## JOB
Repeat verbatim every line of the material, beginning at the line that holds "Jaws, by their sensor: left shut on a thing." and ending at its last line.

Data extracted from a collection
********

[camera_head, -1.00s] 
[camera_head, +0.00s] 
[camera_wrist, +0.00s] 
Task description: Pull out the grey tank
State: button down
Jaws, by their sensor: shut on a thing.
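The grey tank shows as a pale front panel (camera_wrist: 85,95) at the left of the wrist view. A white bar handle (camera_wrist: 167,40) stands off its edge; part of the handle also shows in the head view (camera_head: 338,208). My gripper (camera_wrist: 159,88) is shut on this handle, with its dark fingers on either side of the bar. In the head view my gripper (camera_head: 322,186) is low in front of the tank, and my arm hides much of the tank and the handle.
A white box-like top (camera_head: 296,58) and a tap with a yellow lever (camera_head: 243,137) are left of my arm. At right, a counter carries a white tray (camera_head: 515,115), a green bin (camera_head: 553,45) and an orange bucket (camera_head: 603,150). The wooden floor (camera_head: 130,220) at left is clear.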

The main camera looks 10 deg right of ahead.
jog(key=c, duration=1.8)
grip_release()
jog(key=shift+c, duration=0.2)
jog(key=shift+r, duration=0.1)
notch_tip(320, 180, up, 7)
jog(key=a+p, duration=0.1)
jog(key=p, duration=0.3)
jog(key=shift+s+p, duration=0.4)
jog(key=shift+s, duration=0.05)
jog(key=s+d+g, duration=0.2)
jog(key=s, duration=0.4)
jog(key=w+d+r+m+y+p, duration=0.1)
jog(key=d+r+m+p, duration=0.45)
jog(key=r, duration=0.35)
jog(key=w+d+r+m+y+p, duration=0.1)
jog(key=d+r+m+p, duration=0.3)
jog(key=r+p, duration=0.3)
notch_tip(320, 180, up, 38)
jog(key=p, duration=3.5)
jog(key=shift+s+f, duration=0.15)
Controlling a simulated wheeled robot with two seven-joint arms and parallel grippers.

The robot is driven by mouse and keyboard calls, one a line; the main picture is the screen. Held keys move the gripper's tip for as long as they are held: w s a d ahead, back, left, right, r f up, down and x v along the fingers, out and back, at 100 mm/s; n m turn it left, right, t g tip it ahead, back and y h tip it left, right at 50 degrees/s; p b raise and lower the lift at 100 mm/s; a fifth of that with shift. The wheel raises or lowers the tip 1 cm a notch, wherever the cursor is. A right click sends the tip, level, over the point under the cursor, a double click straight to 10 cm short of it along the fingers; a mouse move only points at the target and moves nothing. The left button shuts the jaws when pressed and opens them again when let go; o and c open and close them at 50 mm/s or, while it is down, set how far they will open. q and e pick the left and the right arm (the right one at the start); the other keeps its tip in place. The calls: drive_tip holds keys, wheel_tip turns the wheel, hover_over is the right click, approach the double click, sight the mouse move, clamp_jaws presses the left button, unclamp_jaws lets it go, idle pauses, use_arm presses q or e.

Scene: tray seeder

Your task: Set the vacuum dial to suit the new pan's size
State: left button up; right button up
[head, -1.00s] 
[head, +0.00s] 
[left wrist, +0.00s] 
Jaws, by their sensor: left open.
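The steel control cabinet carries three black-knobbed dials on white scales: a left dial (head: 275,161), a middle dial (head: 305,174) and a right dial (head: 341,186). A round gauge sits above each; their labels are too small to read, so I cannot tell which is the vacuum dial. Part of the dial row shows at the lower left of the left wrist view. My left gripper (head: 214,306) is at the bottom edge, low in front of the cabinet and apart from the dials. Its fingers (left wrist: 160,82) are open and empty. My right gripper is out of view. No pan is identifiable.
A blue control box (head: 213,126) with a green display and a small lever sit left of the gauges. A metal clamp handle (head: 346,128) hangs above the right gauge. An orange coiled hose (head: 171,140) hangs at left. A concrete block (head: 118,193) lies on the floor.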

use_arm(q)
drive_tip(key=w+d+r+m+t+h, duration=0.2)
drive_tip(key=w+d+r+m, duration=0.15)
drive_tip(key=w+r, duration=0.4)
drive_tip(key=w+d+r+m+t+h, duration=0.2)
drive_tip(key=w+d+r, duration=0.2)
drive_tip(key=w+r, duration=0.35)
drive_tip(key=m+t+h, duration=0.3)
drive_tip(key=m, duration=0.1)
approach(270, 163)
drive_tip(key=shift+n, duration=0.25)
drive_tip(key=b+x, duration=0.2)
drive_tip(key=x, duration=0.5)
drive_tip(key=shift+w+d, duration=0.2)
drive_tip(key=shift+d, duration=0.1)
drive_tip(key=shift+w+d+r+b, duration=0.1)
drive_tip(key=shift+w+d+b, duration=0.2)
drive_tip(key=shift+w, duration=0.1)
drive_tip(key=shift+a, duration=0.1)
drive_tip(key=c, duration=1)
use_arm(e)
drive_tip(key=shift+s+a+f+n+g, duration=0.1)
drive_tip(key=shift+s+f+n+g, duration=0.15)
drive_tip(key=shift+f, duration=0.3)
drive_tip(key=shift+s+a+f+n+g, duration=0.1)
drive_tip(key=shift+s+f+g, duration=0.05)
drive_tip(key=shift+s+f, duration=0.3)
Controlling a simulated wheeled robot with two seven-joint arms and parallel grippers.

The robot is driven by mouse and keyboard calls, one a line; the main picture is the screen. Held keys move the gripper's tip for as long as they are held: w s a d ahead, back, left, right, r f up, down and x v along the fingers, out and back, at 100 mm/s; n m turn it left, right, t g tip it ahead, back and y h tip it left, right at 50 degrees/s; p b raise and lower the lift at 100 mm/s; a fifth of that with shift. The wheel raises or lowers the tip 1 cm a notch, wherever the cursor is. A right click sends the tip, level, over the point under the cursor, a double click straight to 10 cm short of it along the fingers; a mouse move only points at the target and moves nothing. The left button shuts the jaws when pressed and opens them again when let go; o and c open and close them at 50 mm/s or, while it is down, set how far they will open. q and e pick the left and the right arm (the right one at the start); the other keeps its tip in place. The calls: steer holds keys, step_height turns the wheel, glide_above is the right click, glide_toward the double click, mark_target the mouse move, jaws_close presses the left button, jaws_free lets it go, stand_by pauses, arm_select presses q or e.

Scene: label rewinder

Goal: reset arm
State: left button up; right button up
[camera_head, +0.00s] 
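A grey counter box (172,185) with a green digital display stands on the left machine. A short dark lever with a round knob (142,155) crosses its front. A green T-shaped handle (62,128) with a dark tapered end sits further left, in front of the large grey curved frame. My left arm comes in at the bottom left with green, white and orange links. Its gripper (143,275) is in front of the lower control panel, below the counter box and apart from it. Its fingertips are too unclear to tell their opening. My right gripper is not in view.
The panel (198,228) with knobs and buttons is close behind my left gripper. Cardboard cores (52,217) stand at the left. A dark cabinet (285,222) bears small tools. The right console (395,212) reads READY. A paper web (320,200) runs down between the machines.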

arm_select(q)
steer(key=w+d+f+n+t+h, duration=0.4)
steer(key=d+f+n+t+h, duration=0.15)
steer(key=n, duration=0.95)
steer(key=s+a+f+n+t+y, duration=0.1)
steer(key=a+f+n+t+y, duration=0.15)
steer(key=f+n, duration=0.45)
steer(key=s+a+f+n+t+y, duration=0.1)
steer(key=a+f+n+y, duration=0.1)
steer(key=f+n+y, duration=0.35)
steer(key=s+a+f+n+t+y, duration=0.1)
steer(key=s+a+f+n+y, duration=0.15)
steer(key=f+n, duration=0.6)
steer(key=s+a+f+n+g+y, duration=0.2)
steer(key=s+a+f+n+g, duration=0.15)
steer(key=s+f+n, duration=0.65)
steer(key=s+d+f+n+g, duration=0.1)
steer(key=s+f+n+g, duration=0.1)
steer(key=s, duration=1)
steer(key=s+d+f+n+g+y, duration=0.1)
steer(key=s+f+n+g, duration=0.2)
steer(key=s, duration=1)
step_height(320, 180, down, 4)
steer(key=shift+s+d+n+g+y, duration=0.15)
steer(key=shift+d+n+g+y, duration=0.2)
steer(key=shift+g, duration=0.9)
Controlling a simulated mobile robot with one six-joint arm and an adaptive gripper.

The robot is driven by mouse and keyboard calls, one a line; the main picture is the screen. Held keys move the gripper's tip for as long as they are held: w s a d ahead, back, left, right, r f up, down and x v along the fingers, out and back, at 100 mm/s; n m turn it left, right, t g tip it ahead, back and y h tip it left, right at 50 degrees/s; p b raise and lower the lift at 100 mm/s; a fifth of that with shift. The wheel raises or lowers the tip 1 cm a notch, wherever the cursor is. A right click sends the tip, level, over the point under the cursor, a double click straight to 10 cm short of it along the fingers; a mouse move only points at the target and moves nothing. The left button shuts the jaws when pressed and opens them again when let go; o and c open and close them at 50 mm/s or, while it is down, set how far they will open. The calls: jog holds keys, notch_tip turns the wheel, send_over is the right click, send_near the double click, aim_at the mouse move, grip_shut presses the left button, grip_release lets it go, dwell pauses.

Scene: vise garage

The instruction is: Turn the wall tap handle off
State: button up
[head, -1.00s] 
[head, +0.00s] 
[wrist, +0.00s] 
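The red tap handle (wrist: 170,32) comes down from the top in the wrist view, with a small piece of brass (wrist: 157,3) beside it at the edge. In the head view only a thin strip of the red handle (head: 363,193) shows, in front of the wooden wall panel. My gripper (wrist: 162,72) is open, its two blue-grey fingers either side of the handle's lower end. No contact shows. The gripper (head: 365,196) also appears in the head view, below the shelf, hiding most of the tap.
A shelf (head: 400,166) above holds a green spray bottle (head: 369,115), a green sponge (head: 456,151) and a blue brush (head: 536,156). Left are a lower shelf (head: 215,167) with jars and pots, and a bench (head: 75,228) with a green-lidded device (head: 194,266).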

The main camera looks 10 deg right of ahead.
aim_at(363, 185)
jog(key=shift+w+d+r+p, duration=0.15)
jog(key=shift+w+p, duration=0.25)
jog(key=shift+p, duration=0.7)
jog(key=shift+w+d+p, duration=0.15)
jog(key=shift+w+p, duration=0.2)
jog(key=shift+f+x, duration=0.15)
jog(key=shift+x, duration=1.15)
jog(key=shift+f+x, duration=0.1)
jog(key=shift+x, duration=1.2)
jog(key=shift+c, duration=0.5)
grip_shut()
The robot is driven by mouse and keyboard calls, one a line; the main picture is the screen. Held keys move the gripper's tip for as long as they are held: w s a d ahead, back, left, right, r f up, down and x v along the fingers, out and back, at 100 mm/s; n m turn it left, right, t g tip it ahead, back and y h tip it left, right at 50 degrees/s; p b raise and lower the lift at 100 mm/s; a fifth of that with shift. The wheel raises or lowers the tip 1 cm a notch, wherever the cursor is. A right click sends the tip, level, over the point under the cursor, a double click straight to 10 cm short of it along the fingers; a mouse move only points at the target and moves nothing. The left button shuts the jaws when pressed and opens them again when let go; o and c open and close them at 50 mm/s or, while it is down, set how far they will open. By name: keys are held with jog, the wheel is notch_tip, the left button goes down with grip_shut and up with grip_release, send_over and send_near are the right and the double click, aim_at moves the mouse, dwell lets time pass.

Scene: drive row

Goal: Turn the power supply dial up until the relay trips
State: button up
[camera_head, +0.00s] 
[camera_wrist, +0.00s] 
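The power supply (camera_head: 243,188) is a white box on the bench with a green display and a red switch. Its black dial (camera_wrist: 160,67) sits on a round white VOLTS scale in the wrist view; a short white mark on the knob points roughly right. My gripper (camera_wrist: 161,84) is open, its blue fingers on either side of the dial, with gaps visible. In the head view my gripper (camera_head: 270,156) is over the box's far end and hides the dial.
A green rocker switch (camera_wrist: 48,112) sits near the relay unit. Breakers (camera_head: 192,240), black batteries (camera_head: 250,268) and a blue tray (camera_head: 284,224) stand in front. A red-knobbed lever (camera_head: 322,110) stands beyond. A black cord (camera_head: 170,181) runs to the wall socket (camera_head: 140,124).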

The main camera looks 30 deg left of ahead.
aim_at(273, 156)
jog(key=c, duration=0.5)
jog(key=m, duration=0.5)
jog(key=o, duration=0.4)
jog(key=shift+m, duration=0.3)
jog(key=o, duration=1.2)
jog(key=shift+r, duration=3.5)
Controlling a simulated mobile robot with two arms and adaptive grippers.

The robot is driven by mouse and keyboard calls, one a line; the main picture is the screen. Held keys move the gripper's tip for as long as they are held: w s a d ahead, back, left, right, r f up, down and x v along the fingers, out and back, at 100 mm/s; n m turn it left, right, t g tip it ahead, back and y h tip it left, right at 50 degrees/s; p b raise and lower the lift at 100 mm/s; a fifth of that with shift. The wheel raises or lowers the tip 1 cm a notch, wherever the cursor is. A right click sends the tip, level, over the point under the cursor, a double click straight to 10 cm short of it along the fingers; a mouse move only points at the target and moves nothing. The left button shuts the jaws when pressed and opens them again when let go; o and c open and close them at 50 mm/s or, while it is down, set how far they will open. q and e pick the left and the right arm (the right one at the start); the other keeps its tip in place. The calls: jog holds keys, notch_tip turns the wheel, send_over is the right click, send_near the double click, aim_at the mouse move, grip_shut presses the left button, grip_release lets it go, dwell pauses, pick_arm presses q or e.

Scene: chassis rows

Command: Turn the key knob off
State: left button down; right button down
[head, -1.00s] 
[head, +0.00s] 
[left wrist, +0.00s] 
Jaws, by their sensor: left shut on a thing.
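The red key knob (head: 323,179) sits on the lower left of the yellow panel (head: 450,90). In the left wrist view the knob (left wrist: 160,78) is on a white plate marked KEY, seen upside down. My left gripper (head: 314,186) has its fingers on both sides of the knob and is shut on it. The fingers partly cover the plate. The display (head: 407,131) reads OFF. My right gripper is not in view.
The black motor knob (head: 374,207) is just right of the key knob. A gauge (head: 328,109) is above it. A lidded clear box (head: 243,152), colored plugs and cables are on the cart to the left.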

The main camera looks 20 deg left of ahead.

********

## WRITTEN RESPONSE
Jaws, by their sensor: left shut on a thing.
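The red key knob (head: 323,179) sits on the lower left of the yellow panel (head: 450,90). In the left wrist view the knob (left wrist: 160,78) is on a white plate marked KEY, seen upside down. My left gripper (head: 314,186) has its fingers on both sides of the knob and is shut on it. The fingers partly cover the plate. The display (head: 407,131) reads OFF. My right gripper is not in view.
The black motor knob (head: 374,207) is just right of the key knob. A gauge (head: 328,109) is above it. A lidded clear box (head: 243,152), colored plugs and cables are on the cart to the left.

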The main camera looks 20 deg left of ahead.

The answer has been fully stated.